INVESTIGATING COLLECTIVE ACTION EVENTS THROUGH TWITTER USAGE: THE CASE OF THE THAI PROTESTS OF 2010

Open Access
Author:
Bajpai, Kartikeya
Graduate Program:
Information Sciences and Technology
Degree:
Master of Science
Document Type:
Master Thesis
Date of Defense:
July 15, 2011
Committee Members:
  • Andrea H Tapia, Thesis Advisor
Keywords:
  • thailand
  • twitter
  • new media
  • collective action
  • protest
Abstract:
Recent years have witnessed multiple international protest movements which have purportedly been greatly affected by the use of Twitter, a micro-blogging platform.
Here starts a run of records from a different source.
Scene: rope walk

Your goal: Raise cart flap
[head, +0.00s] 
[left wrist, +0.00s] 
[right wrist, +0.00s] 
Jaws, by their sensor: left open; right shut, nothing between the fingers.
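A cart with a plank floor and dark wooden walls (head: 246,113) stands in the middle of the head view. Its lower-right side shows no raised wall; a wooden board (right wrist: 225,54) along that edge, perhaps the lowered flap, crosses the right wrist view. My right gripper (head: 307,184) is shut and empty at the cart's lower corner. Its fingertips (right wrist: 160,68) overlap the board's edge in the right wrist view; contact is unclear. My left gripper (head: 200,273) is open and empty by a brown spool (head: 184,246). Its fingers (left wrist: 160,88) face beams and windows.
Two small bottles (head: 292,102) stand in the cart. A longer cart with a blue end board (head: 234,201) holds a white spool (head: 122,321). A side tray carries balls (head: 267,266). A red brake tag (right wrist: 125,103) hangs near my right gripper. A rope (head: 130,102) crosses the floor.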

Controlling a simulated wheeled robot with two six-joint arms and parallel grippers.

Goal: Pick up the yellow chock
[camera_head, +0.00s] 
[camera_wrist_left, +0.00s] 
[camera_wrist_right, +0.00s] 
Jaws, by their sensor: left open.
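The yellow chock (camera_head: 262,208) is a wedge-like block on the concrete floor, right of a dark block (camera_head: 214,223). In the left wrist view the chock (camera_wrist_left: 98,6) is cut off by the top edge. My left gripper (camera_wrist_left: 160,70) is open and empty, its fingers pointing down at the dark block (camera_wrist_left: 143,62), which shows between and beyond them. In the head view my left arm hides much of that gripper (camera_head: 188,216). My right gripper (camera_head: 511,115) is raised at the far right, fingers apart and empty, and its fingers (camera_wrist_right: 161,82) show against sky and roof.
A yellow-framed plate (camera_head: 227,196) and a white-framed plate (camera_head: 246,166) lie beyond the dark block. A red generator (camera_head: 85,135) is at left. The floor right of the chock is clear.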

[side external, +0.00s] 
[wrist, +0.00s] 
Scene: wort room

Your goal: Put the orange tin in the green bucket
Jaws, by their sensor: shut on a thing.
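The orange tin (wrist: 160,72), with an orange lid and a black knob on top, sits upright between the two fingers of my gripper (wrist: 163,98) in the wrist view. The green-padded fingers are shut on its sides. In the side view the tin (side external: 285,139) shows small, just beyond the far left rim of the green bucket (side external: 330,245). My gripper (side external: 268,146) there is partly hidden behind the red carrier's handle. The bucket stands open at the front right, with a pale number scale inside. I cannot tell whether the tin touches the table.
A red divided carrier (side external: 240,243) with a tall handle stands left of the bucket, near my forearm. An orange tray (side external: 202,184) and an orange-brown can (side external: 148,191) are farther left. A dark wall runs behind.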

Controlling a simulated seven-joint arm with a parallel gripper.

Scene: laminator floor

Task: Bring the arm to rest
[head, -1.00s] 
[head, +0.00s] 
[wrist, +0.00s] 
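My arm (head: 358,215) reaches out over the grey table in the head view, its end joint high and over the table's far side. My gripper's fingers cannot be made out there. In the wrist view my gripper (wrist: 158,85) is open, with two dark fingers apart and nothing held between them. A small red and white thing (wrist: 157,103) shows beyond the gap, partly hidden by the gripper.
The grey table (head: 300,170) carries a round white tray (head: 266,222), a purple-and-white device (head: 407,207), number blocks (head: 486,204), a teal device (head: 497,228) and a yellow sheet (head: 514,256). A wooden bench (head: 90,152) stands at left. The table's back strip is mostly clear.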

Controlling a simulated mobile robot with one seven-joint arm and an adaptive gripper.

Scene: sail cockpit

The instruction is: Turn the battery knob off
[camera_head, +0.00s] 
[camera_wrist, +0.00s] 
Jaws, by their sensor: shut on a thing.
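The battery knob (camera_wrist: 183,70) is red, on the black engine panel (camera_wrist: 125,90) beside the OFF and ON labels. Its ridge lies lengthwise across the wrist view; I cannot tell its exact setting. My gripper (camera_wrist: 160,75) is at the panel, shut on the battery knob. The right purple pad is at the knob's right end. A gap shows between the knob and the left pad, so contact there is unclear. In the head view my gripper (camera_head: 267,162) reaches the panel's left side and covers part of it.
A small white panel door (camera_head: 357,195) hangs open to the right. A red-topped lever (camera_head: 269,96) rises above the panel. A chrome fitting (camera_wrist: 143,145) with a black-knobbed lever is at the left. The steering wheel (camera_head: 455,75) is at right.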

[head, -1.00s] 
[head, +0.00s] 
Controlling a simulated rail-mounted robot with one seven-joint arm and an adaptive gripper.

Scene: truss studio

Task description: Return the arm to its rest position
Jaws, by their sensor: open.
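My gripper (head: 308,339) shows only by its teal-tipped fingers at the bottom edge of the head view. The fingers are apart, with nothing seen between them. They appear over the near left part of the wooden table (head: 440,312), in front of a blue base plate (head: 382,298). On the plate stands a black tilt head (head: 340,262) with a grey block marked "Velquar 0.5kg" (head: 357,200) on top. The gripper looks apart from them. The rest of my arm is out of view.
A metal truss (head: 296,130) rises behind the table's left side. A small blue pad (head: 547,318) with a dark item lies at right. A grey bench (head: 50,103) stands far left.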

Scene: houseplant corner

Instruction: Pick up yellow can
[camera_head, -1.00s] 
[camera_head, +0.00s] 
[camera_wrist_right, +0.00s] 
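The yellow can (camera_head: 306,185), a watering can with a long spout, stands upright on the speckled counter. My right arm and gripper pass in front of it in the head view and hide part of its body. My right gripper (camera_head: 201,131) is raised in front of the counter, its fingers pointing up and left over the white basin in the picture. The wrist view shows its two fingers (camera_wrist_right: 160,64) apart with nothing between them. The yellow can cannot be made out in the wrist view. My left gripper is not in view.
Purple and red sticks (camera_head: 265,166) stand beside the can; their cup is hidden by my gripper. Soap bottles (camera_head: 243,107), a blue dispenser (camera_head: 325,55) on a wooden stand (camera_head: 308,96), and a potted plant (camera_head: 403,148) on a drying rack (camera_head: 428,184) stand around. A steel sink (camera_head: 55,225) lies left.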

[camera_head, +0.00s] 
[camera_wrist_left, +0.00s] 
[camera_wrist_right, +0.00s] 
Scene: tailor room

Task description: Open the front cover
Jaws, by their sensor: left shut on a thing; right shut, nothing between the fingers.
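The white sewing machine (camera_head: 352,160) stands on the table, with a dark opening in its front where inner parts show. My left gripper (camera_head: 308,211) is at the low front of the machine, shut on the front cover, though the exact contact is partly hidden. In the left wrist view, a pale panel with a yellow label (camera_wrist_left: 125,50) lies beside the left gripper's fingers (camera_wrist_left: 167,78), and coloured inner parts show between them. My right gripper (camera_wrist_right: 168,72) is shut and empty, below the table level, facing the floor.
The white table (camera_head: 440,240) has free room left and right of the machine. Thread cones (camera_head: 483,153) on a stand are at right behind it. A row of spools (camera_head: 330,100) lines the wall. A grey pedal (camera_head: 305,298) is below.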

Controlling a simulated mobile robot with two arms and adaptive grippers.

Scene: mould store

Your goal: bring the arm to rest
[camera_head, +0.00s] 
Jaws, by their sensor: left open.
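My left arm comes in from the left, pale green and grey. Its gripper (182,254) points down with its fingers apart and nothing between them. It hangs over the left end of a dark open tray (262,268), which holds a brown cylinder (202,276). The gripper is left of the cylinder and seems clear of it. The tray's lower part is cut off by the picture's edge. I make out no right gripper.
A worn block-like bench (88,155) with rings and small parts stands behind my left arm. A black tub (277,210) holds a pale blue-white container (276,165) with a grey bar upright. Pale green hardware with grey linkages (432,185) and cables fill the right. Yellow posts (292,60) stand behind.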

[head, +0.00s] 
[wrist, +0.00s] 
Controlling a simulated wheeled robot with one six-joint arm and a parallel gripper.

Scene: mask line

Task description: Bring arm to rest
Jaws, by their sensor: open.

Social movement actors in Iran, Moldova, Kyrgyzstan, Egypt and Thailand are thought to have utilized Twitter to spread information, co-ordinate protest activities, evade government censorship and, in some cases, to spread misinformation. I propose a framework for conceptualizing and analyzing Twitter data related to contentious collective action crises. My primary research goal is to delineate a framework informed with a social movements lens and to demonstrate the framework by means of Twitter usage data related to the Thailand protests of 2010. The proposed framework concerns itself with three aspects of protest activities and Twitter usage, namely, the structure and nature of Twitter messages regarding collective action events, and the construct of Twitter ‘protest waves’. I also present preliminary results from a follow-up study which explores the notion of message granularity. In the final section, I describe the status quo and challenges of incorporating new media data in scholarship, and discuss notions of narrativity in the analysis of new media datasets, in general, and data concerned with collective action, in particular.